--- Instruction ---
Word for word, quote all of the material, omitting the pictures.

--- Provided data ---

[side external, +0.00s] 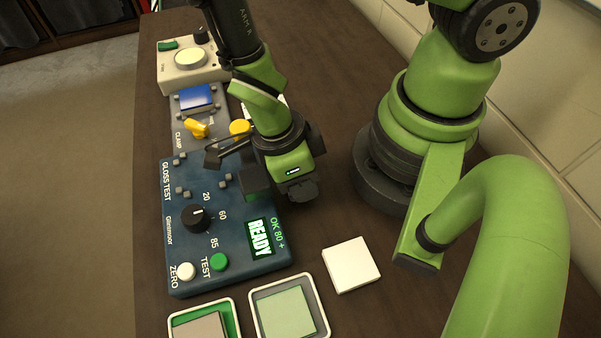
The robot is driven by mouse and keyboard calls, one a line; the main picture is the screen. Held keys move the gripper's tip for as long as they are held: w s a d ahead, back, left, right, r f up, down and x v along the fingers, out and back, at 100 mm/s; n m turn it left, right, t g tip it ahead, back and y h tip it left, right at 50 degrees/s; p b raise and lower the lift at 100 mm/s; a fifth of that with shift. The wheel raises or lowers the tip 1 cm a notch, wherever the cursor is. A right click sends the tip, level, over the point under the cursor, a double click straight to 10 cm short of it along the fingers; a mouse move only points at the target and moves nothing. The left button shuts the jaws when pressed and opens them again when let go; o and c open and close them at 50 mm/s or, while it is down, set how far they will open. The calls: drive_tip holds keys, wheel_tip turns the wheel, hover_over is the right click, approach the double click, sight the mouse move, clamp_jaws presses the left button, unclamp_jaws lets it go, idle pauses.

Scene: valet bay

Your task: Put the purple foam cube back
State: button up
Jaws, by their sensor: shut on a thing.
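I see no purple foam cube in the side external view. My gripper (245,168) is low over the upper right part of the blue gloss test box (180,235). Its jaws appear shut on a dark green block (257,184), which is partly covered by the gripper body and in shadow. I cannot tell whether the block touches the box.
The box has a black knob (196,217), a white button (185,271), a green button (219,262) and a READY display (260,239). A white tile (351,265) and two trays (255,308) (236,317) are nearby. A grey clamp unit (184,137) and cream device (166,72) stand behind.

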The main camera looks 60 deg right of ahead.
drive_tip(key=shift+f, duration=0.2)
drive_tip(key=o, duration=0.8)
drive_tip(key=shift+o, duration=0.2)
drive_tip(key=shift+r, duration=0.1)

--- Finished exercise ---
[side external, +0.00s] 
The robot is driven by mouse and keyboard calls, one a line; the main picture is the screen. Held keys move the gripper's tip for as long as they are held: w s a d ahead, back, left, right, r f up, down and x v along the fingers, out and back, at 100 mm/s; n m turn it left, right, t g tip it ahead, back and y h tip it left, right at 50 degrees/s; p b raise and lower the lift at 100 mm/s; a fifth of that with shift. The wheel raises or lowers the tip 1 cm a notch, wherever the cursor is. A right click sends the tip, level, over the point under the cursor, a double click straight to 10 cm short of it along the fingers; a mouse move only points at the target and moves nothing. The left button shuts the jaws when pressed and opens them again when let go; o and c open and close them at 50 mm/s or, while it is down, set how far they will open. The calls: drive_tip holds keys, wheel_tip turns the wheel, hover_over is the right click, approach the double click, sight the mouse move, clamp_jaws presses the left button, unclamp_jaws lets it go, idle pauses.

Scene: valet bay

Your task: Put the purple foam cube back
State: button up
Jaws, by their sensor: shut on a thing.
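I see no purple foam cube in the side external view. My gripper (245,168) is low over the upper right part of the blue gloss test box (180,235). Its jaws appear shut on a dark green block (257,184), which is partly covered by the gripper body and in shadow. I cannot tell whether the block touches the box.
The box has a black knob (196,217), a white button (185,271), a green button (219,262) and a READY display (260,239). A white tile (351,265) and two trays (255,308) (236,317) are nearby. A grey clamp unit (184,137) and cream device (166,72) stand behind.

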The main camera looks 60 deg right of ahead.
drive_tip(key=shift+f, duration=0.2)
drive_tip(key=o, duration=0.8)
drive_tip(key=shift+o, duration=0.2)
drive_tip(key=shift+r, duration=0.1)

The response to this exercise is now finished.